■ REQUIRED WORK
Each line containing the word "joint" must be collected.

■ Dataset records
◇ ◇ ◇ ◇ ◇ ◇ ◇

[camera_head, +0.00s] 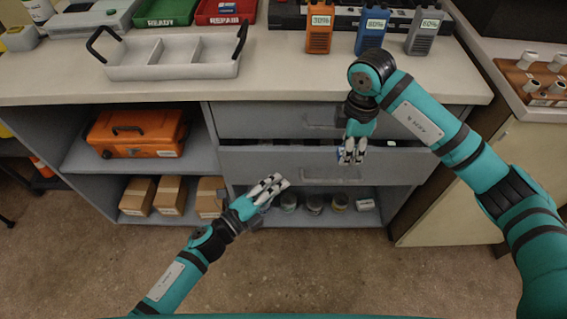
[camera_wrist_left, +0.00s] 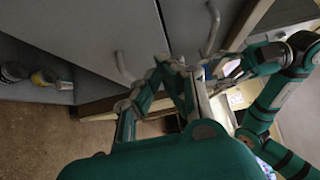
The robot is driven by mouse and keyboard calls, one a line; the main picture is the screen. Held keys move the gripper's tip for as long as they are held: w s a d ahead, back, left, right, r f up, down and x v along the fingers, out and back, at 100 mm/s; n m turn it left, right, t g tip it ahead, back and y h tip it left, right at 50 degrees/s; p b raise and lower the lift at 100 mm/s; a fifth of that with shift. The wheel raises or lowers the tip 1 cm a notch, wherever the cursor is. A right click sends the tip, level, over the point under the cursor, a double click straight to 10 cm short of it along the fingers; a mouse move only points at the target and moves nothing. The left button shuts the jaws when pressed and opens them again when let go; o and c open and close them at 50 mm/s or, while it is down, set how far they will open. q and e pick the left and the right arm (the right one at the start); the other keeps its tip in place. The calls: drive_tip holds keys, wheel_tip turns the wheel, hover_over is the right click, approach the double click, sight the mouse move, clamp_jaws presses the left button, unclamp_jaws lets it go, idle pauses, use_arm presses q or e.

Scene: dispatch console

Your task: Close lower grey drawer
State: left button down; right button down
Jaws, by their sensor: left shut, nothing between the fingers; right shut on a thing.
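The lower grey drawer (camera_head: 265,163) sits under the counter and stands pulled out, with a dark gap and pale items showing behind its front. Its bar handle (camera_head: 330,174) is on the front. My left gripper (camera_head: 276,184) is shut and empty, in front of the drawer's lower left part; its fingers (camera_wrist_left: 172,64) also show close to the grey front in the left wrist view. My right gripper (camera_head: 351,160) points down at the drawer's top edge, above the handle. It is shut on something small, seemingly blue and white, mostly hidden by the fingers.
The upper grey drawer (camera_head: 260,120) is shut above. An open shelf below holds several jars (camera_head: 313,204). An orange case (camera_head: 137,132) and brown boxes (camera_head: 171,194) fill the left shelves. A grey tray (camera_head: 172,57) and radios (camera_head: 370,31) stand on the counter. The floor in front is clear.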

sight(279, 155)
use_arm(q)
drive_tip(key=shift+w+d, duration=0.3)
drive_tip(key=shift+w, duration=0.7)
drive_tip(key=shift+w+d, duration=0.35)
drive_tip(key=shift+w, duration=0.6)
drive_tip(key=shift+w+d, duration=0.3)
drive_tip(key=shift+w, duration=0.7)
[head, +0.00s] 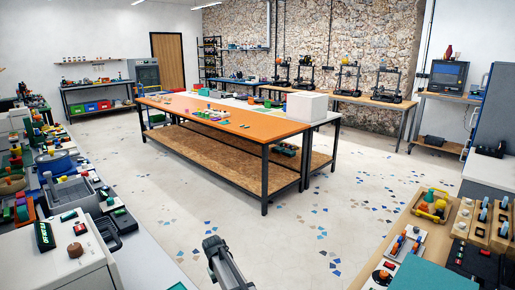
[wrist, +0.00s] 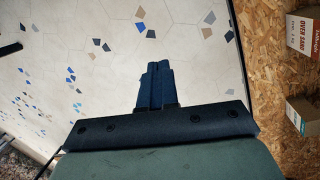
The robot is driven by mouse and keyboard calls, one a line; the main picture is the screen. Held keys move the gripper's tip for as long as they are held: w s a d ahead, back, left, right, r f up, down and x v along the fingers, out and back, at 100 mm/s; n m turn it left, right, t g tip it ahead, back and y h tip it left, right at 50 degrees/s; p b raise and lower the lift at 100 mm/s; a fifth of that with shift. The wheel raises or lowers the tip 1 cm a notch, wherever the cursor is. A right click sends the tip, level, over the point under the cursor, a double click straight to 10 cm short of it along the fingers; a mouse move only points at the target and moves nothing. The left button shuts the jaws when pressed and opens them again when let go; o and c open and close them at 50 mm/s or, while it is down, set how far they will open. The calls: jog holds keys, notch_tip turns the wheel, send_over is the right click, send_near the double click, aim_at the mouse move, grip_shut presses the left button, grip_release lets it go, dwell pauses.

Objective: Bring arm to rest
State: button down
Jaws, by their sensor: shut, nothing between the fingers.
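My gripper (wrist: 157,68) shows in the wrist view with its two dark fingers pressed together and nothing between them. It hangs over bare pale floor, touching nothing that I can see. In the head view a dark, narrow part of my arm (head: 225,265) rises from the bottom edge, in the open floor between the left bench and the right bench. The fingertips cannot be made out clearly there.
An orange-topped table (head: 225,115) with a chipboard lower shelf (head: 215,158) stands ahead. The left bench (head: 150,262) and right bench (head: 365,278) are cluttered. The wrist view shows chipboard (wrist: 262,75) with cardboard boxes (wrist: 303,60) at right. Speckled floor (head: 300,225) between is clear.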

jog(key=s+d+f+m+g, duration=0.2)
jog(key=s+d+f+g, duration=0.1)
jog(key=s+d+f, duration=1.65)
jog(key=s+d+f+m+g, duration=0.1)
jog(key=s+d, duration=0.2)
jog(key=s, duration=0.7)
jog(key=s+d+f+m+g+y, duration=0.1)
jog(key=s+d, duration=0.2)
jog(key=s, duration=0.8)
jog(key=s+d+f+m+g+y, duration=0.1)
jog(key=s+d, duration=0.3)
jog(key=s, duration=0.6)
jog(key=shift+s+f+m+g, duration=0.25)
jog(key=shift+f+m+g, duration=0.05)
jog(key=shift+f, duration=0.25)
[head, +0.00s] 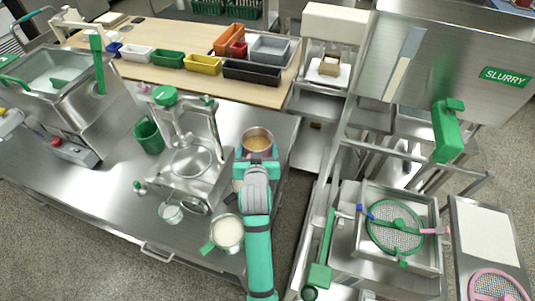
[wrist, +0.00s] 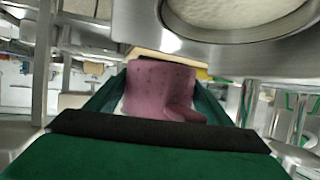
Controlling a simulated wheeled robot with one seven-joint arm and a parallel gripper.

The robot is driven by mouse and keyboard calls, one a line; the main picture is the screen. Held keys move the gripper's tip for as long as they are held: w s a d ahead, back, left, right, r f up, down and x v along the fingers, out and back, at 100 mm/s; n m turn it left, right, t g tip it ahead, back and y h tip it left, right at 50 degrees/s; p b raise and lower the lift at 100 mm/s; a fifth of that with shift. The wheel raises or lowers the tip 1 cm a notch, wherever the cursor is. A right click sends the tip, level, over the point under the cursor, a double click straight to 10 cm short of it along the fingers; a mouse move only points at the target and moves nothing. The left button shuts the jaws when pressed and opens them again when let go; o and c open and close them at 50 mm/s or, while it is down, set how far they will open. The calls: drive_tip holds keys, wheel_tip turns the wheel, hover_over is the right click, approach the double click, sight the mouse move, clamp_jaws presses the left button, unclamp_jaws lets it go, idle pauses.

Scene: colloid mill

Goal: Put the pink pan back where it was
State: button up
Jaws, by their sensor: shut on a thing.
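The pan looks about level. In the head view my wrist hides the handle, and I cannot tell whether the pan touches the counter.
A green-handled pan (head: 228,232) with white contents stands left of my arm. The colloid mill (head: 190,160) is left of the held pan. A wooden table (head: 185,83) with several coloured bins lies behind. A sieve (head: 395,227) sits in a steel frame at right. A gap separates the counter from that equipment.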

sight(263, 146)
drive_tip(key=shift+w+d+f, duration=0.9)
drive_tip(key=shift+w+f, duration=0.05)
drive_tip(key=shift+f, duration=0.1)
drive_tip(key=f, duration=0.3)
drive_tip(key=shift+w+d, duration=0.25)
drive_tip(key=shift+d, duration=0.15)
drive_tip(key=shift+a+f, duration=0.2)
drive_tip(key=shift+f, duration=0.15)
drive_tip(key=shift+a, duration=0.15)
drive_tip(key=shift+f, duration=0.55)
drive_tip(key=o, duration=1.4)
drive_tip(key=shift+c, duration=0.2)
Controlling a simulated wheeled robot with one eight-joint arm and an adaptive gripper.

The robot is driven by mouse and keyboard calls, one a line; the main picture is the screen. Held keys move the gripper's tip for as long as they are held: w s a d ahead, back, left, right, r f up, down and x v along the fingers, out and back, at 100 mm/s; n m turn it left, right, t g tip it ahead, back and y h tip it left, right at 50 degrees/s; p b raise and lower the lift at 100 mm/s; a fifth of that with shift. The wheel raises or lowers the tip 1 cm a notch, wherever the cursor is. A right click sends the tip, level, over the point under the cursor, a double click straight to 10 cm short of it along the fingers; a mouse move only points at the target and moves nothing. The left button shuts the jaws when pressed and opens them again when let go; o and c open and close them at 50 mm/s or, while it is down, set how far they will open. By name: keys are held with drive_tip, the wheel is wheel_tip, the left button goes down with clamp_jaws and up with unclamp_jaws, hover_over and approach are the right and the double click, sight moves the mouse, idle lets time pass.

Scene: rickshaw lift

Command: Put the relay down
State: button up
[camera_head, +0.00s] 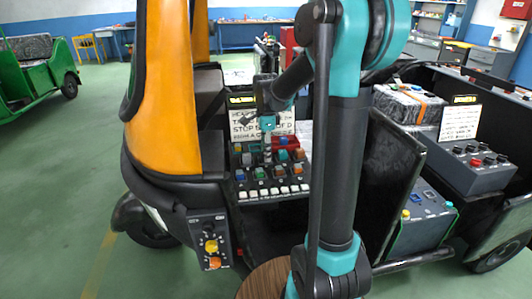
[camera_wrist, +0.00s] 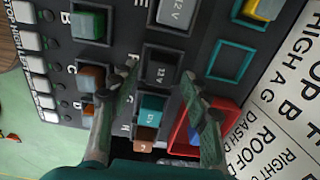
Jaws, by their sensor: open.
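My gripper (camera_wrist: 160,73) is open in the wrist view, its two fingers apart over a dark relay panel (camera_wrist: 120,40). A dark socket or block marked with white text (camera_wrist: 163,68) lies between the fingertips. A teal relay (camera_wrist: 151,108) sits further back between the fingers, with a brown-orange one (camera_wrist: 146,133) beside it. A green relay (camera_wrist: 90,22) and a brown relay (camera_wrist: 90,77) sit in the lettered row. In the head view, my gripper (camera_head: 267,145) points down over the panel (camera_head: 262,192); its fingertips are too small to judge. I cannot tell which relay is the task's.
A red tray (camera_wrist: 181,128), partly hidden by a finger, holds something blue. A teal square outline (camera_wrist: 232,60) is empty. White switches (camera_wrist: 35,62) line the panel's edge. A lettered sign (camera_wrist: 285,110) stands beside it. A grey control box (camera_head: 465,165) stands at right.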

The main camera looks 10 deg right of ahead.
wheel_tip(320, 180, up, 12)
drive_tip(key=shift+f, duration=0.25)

◇ ◇ ◇ ◇ ◇ ◇ ◇

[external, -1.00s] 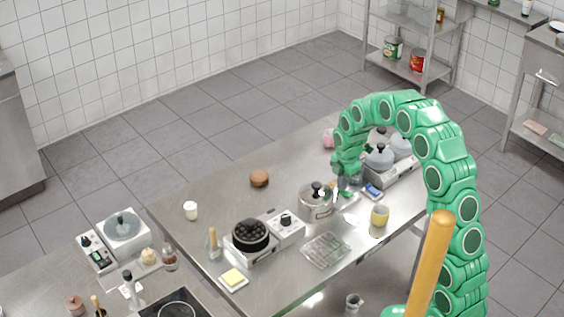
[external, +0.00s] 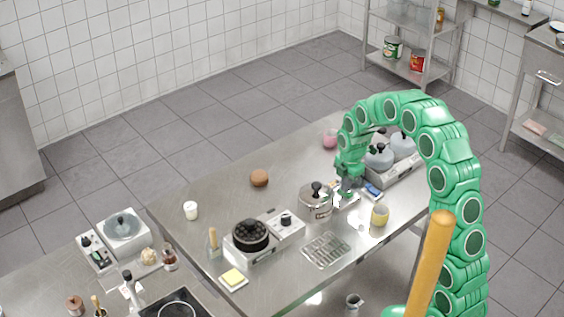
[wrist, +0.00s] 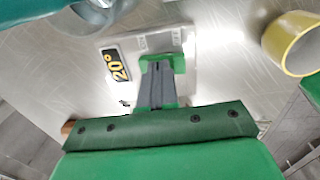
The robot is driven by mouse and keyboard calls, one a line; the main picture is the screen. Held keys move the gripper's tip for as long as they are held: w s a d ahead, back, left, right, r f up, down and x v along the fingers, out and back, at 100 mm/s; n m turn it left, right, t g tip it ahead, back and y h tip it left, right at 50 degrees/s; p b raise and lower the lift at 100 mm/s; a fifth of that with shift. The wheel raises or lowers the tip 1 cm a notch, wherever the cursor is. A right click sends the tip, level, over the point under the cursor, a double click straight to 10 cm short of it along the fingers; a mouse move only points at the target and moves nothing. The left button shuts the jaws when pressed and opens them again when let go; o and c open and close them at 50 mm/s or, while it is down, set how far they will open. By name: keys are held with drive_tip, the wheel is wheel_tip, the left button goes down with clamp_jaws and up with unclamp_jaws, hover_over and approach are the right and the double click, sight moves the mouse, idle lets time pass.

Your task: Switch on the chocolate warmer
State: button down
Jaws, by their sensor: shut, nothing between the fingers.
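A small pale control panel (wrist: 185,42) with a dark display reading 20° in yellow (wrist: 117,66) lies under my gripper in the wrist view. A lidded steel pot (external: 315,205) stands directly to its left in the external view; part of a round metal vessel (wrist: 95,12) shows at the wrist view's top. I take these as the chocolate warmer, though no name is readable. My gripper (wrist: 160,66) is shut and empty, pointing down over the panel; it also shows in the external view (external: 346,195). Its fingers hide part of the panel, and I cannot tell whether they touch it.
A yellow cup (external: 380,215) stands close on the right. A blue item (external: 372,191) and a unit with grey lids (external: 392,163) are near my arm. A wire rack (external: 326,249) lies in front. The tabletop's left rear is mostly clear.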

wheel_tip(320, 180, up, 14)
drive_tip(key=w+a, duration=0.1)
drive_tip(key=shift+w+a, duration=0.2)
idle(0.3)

◇ ◇ ◇ ◇ ◇ ◇ ◇

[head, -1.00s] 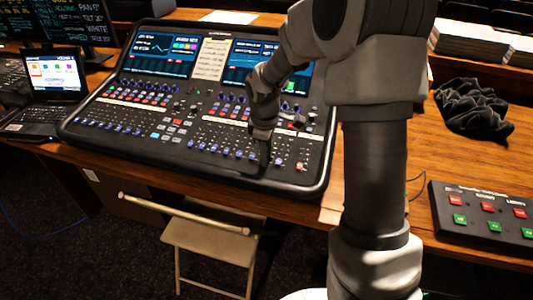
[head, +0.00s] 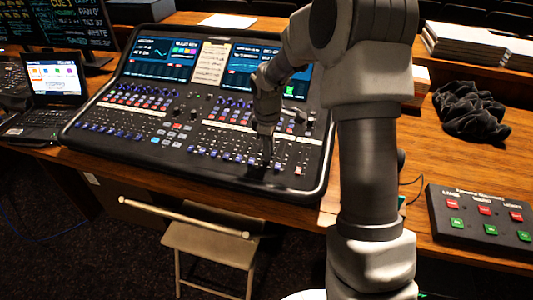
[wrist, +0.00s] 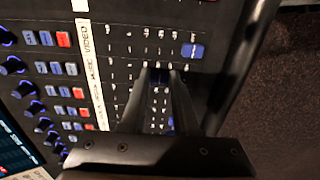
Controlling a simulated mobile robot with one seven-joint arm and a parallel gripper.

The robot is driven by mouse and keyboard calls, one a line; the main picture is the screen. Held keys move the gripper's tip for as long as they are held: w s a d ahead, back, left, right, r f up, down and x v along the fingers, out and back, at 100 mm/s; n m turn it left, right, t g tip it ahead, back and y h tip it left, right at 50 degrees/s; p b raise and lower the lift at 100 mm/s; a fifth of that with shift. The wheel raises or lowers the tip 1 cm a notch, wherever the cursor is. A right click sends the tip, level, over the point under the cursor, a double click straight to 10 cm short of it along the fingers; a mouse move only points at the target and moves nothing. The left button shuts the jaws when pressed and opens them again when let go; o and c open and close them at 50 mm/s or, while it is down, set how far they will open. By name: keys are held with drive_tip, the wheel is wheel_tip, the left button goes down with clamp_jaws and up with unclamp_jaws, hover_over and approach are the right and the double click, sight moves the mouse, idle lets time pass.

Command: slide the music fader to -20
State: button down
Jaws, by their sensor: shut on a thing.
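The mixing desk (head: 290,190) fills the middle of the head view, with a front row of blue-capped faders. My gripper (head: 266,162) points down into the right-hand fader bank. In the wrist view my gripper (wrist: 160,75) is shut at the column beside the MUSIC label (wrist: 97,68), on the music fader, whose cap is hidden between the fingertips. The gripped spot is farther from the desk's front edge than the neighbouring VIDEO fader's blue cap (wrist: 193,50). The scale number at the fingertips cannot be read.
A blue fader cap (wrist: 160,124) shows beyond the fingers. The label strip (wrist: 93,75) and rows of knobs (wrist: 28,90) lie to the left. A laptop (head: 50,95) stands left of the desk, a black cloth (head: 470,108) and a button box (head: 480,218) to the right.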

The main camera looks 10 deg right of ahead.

◇ ◇ ◇ ◇ ◇ ◇ ◇

■ RESULT OF THE EXERCISE
Controlling a simulated wheeled robot with one seven-joint arm and a parallel gripper.
Controlling a simulated wheeled robot with one eight-joint arm and an adaptive gripper.
Controlling a simulated mobile robot with one seven-joint arm and a parallel gripper.

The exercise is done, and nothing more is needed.